Juan Antonio Testón Turiel, Presbítero | La oración es una de la cuestiones que más ríos de tinta ha hecho correr en la espiritualidad del monacato, sin duda, y ello nos hace suponer la gran importancia que la oración ha ocupado y sigue ocupando en la vida del monje. El gran modelo de hombre de oración será Cristo, cuya oración es recogida en numerosas ocasiones en la Sagrada Escritura. Se retira a solas a orar. Pasa las noches de vigilia en Oración. Enseña a sus discípulos a orar cuando le piden que les enseñe. Ahí se encuentra la raíz y el modelo de la oración de todo cristiano, y como no podía ser de otro modo, de todo monje. Cristo es el gran orante modelo de oración para el monje.

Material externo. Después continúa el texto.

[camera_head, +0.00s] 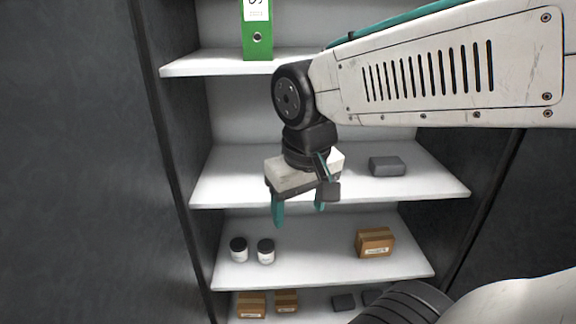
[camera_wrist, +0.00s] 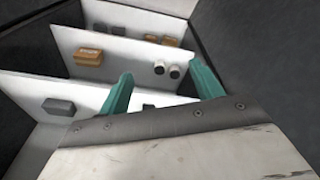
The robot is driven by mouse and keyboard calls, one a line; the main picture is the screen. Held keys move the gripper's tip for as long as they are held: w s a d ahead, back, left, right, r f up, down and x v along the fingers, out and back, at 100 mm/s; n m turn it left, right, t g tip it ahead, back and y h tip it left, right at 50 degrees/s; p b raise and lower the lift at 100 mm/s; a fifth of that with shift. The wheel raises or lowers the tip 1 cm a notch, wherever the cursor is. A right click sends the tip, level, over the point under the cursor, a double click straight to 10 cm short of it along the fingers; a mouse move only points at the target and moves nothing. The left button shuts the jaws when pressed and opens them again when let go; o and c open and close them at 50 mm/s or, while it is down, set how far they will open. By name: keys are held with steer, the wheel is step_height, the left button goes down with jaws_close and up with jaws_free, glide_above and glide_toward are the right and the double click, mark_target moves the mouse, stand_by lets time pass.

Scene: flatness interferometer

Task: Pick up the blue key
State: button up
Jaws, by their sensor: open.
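I see no blue key in either view. My gripper (camera_head: 299,214) hangs in front of the middle shelves in the head view, with its two teal fingers pointing down. The fingers are apart and nothing shows between them. In the wrist view my gripper (camera_wrist: 160,84) reaches toward the shelves with its fingers spread. A small dark thing (camera_wrist: 148,107) shows near the finger bases on the nearest shelf there; I cannot tell what it is. My gripper and arm hide part of the middle shelf in the head view.
A cabinet has white shelves (camera_head: 225,180). A green binder (camera_head: 257,38) stands on the upper shelf. A grey box (camera_head: 387,166) lies on the middle shelf. Below are two dark-lidded jars (camera_head: 265,251) and a brown carton (camera_head: 374,243). Smaller cartons (camera_head: 251,304) stand at the bottom.

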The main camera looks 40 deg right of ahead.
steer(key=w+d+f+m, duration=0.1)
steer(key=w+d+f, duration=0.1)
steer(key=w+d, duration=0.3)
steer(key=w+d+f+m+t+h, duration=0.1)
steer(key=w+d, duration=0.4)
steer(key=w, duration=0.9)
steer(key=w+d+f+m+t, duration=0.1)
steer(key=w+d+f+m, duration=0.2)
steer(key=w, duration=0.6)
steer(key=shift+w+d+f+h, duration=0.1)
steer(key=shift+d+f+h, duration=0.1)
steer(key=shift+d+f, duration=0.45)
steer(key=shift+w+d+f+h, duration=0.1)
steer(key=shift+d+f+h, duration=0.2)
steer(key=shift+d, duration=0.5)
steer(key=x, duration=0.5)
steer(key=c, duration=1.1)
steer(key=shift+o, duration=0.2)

Tanto en el monacato de Oriente como en el de Occidente la oración ocupa un lugar preferente en la vida diaria del monje. La cuestión es cómo llevar adelante el ideal de la oración continua. San Pablo aconseja a los cristianos en la Primera Carta a los Tesalonicenses: «Orad sin cesar» (1Ts 5, 17), y partiendo de este axioma los monjes desean ser fieles a este ideal. También es importante dilucidar las siguientes cuestiones que la espiritualidad y la tradición de los Padres del monacato se han planteado a lo largo de los siglos: ¿Cuál es el lugar que la oración debe de ocupar en la vida diaria del monje? ¿Qué momentos y tiempos se han de dedicar a la oración? ¿Qué lugares son los idóneos para la oración? ¿Qué materiales, textos o escritos son buenos usar para la oración? ¿Cuál es la relación de la oración con el resto de las actividades del monje: trabajo, lectura, penitencias, refección y el descanso? Las respuestas a todas estas cuestiones darán como resultado toda una teología y espiritualidad de la oración monástica que cobrará infinitos matices a lo largo de la historia del monacato.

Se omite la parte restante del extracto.